All we can know for certain is that this manifestly prophetic figure died at the hands of a secular ruler. (p. 191)
This strikes me as a very odd conclusion. One senses that Fredriksen has been misled by her own rhetoric supporting the assumption of historicity.
There is nothing at all in Josephus that indicates that John the Baptist is a “manifestly prophetic figure”. That is drawn entirely from the Gospels. Moreover, that Gospel portrait is “manifestly” drawn from the literary cloth of the prophetic writings of Isaiah and Malachi, and the biblical portrayals of Elijah. Even the death of John the Baptist is widely recognized as a foil for the death of Jesus. Josephus knows nothing of these trappings. They are there to craft a dramatic entrance for the Son of God in the Gospel narrative.

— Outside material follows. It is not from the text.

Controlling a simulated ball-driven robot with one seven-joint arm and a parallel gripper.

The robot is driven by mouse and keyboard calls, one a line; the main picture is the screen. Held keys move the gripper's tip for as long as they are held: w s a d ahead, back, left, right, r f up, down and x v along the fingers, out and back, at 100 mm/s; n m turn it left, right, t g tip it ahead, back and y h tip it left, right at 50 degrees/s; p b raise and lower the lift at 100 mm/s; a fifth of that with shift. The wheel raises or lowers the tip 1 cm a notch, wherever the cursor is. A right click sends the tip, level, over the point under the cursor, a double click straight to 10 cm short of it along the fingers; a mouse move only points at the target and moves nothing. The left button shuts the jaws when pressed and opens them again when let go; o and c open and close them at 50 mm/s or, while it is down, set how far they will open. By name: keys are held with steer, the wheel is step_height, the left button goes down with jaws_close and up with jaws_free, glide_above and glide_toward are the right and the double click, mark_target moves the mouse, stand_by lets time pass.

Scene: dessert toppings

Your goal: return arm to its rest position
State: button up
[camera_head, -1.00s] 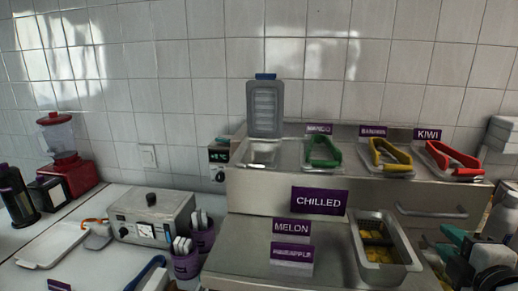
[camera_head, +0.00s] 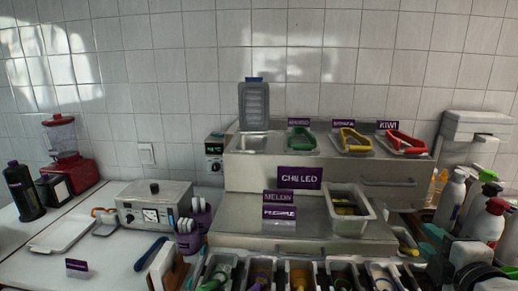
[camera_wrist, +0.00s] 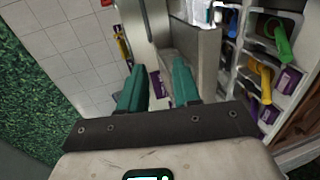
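In the wrist view, my gripper (camera_wrist: 158,78) shows two teal fingers standing apart, with nothing held between them. Beyond the fingers are a metal counter edge and a purple label. In the head view, my dark wrist and part of a teal finger (camera_head: 436,262) show at the lower right, in front of the bottles. The fingertips are not clear there. The arm is apart from the chilled stand (camera_head: 240,180).
A metal pan (camera_head: 351,212) sits on the stand's lower step. Several topping bins line the front edge. Bottles (camera_head: 487,222) crowd the right. A white tray (camera_head: 62,234), a control box (camera_head: 155,206) and a red blender (camera_head: 66,150) are at left.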

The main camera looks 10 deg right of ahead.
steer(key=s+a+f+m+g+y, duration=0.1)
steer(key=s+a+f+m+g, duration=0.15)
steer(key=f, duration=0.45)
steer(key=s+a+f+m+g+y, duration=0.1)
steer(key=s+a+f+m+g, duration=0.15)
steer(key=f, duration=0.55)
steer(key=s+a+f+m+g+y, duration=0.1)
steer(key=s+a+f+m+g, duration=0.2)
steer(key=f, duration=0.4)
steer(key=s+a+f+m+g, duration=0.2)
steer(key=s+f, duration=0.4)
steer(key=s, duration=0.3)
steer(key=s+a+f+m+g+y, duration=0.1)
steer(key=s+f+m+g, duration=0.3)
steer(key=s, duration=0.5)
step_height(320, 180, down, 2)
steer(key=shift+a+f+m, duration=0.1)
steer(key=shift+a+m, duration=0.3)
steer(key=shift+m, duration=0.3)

Josephus offers no supporting evidence for their historicity at all.
That leaves us with Josephus’s “report”. It makes no sense in its account of John’s death, as Fredriksen acknowledges. This is not the only implausible/non-sensical feature of Josephus’s account. Josephus tells us that Antipas (Herod) had John imprisoned in the Macherus castle. But only a few sentences previously he had said that this same castle did not belong to Herod, but to another king who attacked Herod.
Should we assume the authenticity of everything we find in Josephus? Frank Zindler does suggest a number of reasons for suspecting this passage about John the Baptist was not original to Josephus.
I would think the more prudent option is to treat the authenticity of Josephus’ account of John the Baptist with caution, and to regard the Gospel accounts as entirely literary and theological rhetoric.